* begin DATA TO USE *

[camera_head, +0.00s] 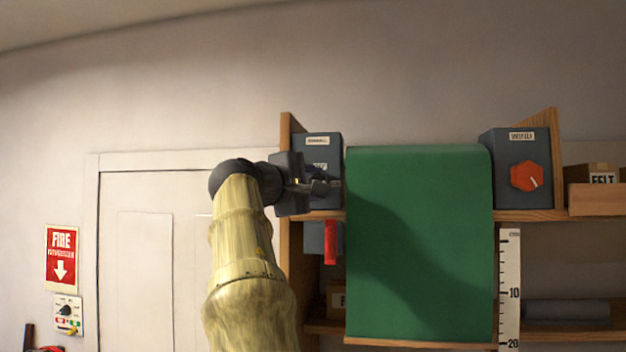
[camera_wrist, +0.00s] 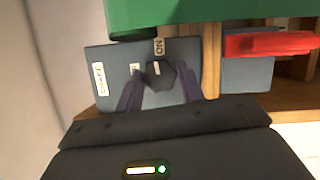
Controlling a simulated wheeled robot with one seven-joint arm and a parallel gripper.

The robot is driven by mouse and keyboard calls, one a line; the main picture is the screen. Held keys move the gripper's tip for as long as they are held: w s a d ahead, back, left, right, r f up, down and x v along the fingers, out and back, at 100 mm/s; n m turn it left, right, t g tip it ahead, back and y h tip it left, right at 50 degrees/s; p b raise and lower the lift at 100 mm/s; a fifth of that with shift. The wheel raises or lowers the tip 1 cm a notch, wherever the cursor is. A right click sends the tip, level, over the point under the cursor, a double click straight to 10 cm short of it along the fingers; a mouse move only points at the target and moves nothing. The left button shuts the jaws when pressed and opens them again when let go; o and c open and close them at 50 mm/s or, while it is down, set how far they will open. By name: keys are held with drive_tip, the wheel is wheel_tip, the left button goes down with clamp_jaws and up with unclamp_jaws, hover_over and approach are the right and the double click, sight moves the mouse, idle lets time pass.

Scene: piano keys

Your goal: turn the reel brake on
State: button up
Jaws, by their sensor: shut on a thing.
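A blue-grey box (camera_head: 318,143) stands at the left end of the upper shelf. In the wrist view the box (camera_wrist: 108,58) carries a label (camera_wrist: 98,79) too blurred to read surely, an ON label (camera_wrist: 159,46) and another small label. A dark knob (camera_wrist: 161,78) sits on its face, with a short white mark on its upper part, below the ON label. My gripper (camera_head: 316,187) is in front of the box, and its two fingers are shut on the knob in the wrist view. In the head view my gripper hides the knob.
A green sheet (camera_head: 420,240) hangs right of the box, close to my gripper. A red bar (camera_head: 330,242) on a lower grey-blue box is below. A second box (camera_head: 503,165) with a red-orange knob (camera_head: 530,176) stands at right. The wooden side panel (camera_head: 288,240) is at left.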

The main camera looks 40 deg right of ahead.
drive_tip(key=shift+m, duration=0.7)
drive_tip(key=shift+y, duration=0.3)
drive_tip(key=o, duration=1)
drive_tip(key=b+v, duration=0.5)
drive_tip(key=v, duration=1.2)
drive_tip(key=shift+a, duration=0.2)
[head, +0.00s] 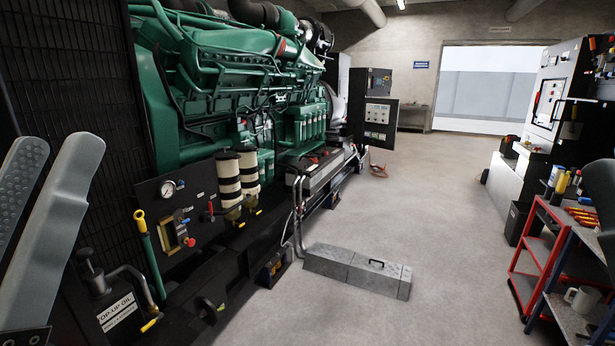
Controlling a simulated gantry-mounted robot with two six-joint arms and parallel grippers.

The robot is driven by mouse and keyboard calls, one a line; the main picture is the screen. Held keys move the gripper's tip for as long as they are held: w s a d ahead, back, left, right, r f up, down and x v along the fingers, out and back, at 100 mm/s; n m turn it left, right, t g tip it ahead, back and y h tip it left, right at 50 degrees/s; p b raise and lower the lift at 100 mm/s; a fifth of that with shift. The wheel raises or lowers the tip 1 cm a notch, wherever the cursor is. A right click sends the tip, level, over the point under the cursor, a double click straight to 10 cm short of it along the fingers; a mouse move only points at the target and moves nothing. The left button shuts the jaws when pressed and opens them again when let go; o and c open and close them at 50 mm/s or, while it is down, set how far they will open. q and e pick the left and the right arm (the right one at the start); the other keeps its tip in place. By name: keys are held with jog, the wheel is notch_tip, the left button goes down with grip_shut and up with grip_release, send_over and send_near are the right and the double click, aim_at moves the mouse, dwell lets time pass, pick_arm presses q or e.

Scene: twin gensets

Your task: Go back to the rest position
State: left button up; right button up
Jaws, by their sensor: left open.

* end DATA TO USE *

WRITTEN EXERCISE: Copy each line of the preceding data that contains the string "Controlling".

WRITTEN ANSWER:
Controlling a simulated wheeled robot with one seven-joint arm and a parallel gripper.
Controlling a simulated gantry-mounted robot with two six-joint arms and parallel grippers.

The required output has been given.